Given request: Reproduce the records below in their entirety, character for character.

Available data:
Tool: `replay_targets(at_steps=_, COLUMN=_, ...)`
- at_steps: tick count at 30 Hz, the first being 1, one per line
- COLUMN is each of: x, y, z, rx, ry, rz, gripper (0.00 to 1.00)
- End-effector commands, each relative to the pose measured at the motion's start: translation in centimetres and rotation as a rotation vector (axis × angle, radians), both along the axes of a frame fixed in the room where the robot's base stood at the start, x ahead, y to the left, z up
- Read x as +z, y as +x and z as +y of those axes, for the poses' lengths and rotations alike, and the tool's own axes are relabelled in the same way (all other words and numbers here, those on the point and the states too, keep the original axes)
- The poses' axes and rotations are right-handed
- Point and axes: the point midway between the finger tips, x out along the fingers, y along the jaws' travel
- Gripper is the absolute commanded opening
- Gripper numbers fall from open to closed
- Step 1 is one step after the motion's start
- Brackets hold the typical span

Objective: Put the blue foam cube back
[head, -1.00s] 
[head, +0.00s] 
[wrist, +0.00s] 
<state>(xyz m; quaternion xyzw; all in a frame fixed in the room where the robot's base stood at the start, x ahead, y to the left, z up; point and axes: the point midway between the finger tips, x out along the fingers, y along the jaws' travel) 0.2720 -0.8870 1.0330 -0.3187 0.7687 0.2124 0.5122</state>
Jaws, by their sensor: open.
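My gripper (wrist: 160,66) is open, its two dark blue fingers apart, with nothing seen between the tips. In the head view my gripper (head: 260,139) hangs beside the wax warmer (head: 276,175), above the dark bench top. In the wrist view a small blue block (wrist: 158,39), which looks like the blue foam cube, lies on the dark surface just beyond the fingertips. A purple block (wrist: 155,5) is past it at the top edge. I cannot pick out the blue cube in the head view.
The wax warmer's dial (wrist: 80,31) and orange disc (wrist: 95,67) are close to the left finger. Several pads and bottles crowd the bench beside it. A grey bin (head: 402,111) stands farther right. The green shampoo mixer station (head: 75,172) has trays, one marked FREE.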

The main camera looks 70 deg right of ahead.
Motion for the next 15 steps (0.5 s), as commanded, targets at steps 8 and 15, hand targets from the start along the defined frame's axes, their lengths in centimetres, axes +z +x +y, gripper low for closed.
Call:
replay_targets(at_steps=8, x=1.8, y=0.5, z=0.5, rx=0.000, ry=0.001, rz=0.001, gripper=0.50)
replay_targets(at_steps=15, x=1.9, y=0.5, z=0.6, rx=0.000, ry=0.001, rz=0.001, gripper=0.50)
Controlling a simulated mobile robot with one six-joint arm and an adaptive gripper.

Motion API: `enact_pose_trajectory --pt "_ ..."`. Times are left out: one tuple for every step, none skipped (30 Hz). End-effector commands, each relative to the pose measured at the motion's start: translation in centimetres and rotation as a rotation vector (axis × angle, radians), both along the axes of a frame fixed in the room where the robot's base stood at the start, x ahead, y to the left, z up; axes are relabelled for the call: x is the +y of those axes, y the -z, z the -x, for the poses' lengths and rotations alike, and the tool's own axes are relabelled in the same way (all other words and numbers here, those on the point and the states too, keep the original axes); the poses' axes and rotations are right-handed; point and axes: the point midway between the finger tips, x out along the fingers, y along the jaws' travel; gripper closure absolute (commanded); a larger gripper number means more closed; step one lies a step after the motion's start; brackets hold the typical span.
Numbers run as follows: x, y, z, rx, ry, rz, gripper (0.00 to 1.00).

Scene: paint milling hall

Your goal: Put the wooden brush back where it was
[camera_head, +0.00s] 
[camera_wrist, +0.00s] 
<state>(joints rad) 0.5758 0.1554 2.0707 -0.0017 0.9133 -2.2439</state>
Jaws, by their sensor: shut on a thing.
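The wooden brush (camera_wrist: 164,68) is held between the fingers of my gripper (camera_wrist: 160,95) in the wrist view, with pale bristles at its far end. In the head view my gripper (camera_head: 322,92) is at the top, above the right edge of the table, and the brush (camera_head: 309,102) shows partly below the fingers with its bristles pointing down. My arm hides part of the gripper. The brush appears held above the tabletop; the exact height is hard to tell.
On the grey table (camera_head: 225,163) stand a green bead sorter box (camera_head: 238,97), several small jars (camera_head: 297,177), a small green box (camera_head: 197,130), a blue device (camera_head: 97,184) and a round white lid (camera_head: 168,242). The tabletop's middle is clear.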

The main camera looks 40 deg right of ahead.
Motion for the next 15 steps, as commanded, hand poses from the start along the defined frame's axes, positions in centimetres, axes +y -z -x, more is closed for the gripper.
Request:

Answer in full:
Tool: `replay_targets(at_steps=_, COLUMN=_, ...)`
- at_steps: tick count at 30 Hz, the first being 1, one per line
- COLUMN is each of: x, y, z, rx, ry, rz, gripper (0.00 to 1.00)
- End-effector commands, each relative to the pose measured at the motion's start: translation in centimetres and rotation as a rotation vector (axis × angle, radians), both along the axes of a frame fixed in the room where the robot's base stood at the start, x ahead, y to the left, z up
- Read x as +z, y as +x and z as +y of those axes, for the poses' lengths and rotations alike, and the tool's own axes are relabelled in the same way (all other words and numbers here, those on the point and the states too, keep the original axes)
- The poses' axes and rotations are right-handed
- Point and axes: the point midway between the finger tips, x out along the fingers, y along the jaws' travel
- Gripper is the absolute commanded opening
- Gripper numbers fall from open to closed
- Step 1 is one step after the motion's start
- Brackets hold the typical span

Objective: Put the blue foam cube back
[head, -1.00s] 
[head, +0.00s] 
[wrist, +0.00s] 
<state>(xyz m; quaternion xyzw; all in a frame fixed in the room where the robot's base stood at the start, x ahead, y to the left, z up; point and axes: the point midway between the finger tips, x out along the fingers, y along the jaws' travel) 0.2720 -0.8870 1.0330 -0.3187 0.7687 0.2124 0.5122</state>
Jaws, by their sensor: open.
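My gripper (wrist: 160,66) is open, its two dark blue fingers apart, with nothing seen between the tips. In the head view my gripper (head: 260,139) hangs beside the wax warmer (head: 276,175), above the dark bench top. In the wrist view a small blue block (wrist: 158,39), which looks like the blue foam cube, lies on the dark surface just beyond the fingertips. A purple block (wrist: 155,5) is past it at the top edge. I cannot pick out the blue cube in the head view.
The wax warmer's dial (wrist: 80,31) and orange disc (wrist: 95,67) are close to the left finger. Several pads and bottles crowd the bench beside it. A grey bin (head: 402,111) stands farther right. The green shampoo mixer station (head: 75,172) has trays, one marked FREE.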

The main camera looks 70 deg right of ahead.
Motion for the next 15 steps (0.5 s), as commanded, targets at steps 8 and 15, hand targets from the start along the defined frame's axes, their lengths in centimetres, axes +z +x +y, gripper low for closed.
Call:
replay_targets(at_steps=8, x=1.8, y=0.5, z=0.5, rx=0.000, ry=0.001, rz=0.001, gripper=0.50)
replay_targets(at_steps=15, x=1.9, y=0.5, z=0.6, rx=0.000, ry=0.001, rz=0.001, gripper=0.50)
Controlling a simulated mobile robot with one six-joint arm and an adaptive gripper.

Motion API: `enact_pose_trajectory --pt "_ ..."`. Times are left out: one tuple for every step, none skipped (30 Hz). End-effector commands, each relative to the pose measured at the motion's start: translation in centimetres and rotation as a rotation vector (axis × angle, radians), both along the axes of a frame fixed in the room where the robot's base stood at the start, x ahead, y to the left, z up; axes are relabelled for the call: x is the +y of those axes, y the -z, z the -x, for the poses' lengths and rotations alike, and the tool's own axes are relabelled in the same way (all other words and numbers here, those on the point and the states too, keep the original axes); the poses' axes and rotations are right-handed; point and axes: the point midway between the finger tips, x out along the fingers, y along the jaws' travel; gripper closure absolute (commanded); a larger gripper number means more closed; step one lies a step after the motion's start; brackets hold the typical span.
Numbers run as follows: x, y, z, rx, ry, rz, gripper (0.00 to 1.00).

Scene: paint milling hall

Your goal: Put the wooden brush back where it was
[camera_head, +0.00s] 
[camera_wrist, +0.00s] 
<state>(joints rad) 0.5758 0.1554 2.0707 -0.0017 0.9133 -2.2439</state>
Jaws, by their sensor: shut on a thing.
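The wooden brush (camera_wrist: 164,68) is held between the fingers of my gripper (camera_wrist: 160,95) in the wrist view, with pale bristles at its far end. In the head view my gripper (camera_head: 322,92) is at the top, above the right edge of the table, and the brush (camera_head: 309,102) shows partly below the fingers with its bristles pointing down. My arm hides part of the gripper. The brush appears held above the tabletop; the exact height is hard to tell.
On the grey table (camera_head: 225,163) stand a green bead sorter box (camera_head: 238,97), several small jars (camera_head: 297,177), a small green box (camera_head: 197,130), a blue device (camera_head: 97,184) and a round white lid (camera_head: 168,242). The tabletop's middle is clear.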

The main camera looks 40 deg right of ahead.
Motion for the next 15 steps, as commanded, hand poses from the start along the defined frame's axes, positions in centimetres, axes +y -z -x, more is closed for the gripper.
Request:

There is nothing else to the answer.